All of the data should be output character for character, except the pictures.

━━━━━━━━━━

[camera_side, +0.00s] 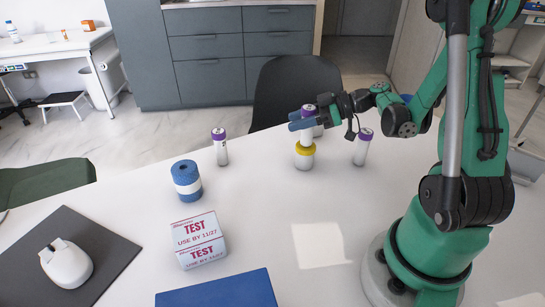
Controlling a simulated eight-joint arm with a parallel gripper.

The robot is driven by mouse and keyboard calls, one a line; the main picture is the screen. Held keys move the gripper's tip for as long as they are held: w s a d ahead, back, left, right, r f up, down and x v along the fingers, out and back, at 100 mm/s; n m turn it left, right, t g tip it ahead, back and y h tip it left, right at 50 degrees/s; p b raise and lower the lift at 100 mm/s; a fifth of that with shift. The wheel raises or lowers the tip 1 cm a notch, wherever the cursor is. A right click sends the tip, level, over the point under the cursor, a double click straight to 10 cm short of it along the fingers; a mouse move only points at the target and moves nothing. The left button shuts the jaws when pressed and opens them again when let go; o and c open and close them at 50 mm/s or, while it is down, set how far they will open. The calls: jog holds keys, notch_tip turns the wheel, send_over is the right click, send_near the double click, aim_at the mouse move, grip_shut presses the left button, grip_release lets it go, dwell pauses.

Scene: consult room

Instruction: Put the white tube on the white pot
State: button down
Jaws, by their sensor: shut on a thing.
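My gripper (304,120) is shut on a white tube (306,137) with a purple cap. It holds the tube upright. The white pot (303,163) with a yellow lid stands on the table directly below the tube. The tube's lower end meets the yellow lid in the picture; I cannot tell whether it rests on it or hangs just above. The blue fingers hide part of the tube's upper body.
Two other purple-capped tubes stand on the white table (255,205), one left (221,152) and one right (361,153). A blue-and-white roll (186,180), TEST boxes (198,240), a blue box (225,292) and a mouse (66,265) on a dark mat lie nearer. A dark chair stands behind.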

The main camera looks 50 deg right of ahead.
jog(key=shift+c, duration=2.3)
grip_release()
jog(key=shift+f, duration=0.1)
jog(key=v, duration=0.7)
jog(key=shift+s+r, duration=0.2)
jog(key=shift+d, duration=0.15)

━━━━━━━━━━

# Task result:
[camera_side, +0.00s] 
Controlling a simulated eight-joint arm with a parallel gripper.

The robot is driven by mouse and keyboard calls, one a line; the main picture is the screen. Held keys move the gripper's tip for as long as they are held: w s a d ahead, back, left, right, r f up, down and x v along the fingers, out and back, at 100 mm/s; n m turn it left, right, t g tip it ahead, back and y h tip it left, right at 50 degrees/s; p b raise and lower the lift at 100 mm/s; a fifth of that with shift. The wheel raises or lowers the tip 1 cm a notch, wherever the cursor is. A right click sends the tip, level, over the point under the cursor, a double click straight to 10 cm short of it along the fingers; a mouse move only points at the target and moves nothing. The left button shuts the jaws when pressed and opens them again when let go; o and c open and close them at 50 mm/s or, while it is down, set how far they will open. The calls: jog holds keys, notch_tip turns the wheel, send_over is the right click, send_near the double click, aim_at the mouse move, grip_shut presses the left button, grip_release lets it go, dwell pauses.

Scene: consult room

Instruction: Put the white tube on the white pot
State: button down
Jaws, by their sensor: shut on a thing.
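My gripper (304,120) is shut on a white tube (306,137) with a purple cap. It holds the tube upright. The white pot (303,163) with a yellow lid stands on the table directly below the tube. The tube's lower end meets the yellow lid in the picture; I cannot tell whether it rests on it or hangs just above. The blue fingers hide part of the tube's upper body.
Two other purple-capped tubes stand on the white table (255,205), one left (221,152) and one right (361,153). A blue-and-white roll (186,180), TEST boxes (198,240), a blue box (225,292) and a mouse (66,265) on a dark mat lie nearer. A dark chair stands behind.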

The main camera looks 50 deg right of ahead.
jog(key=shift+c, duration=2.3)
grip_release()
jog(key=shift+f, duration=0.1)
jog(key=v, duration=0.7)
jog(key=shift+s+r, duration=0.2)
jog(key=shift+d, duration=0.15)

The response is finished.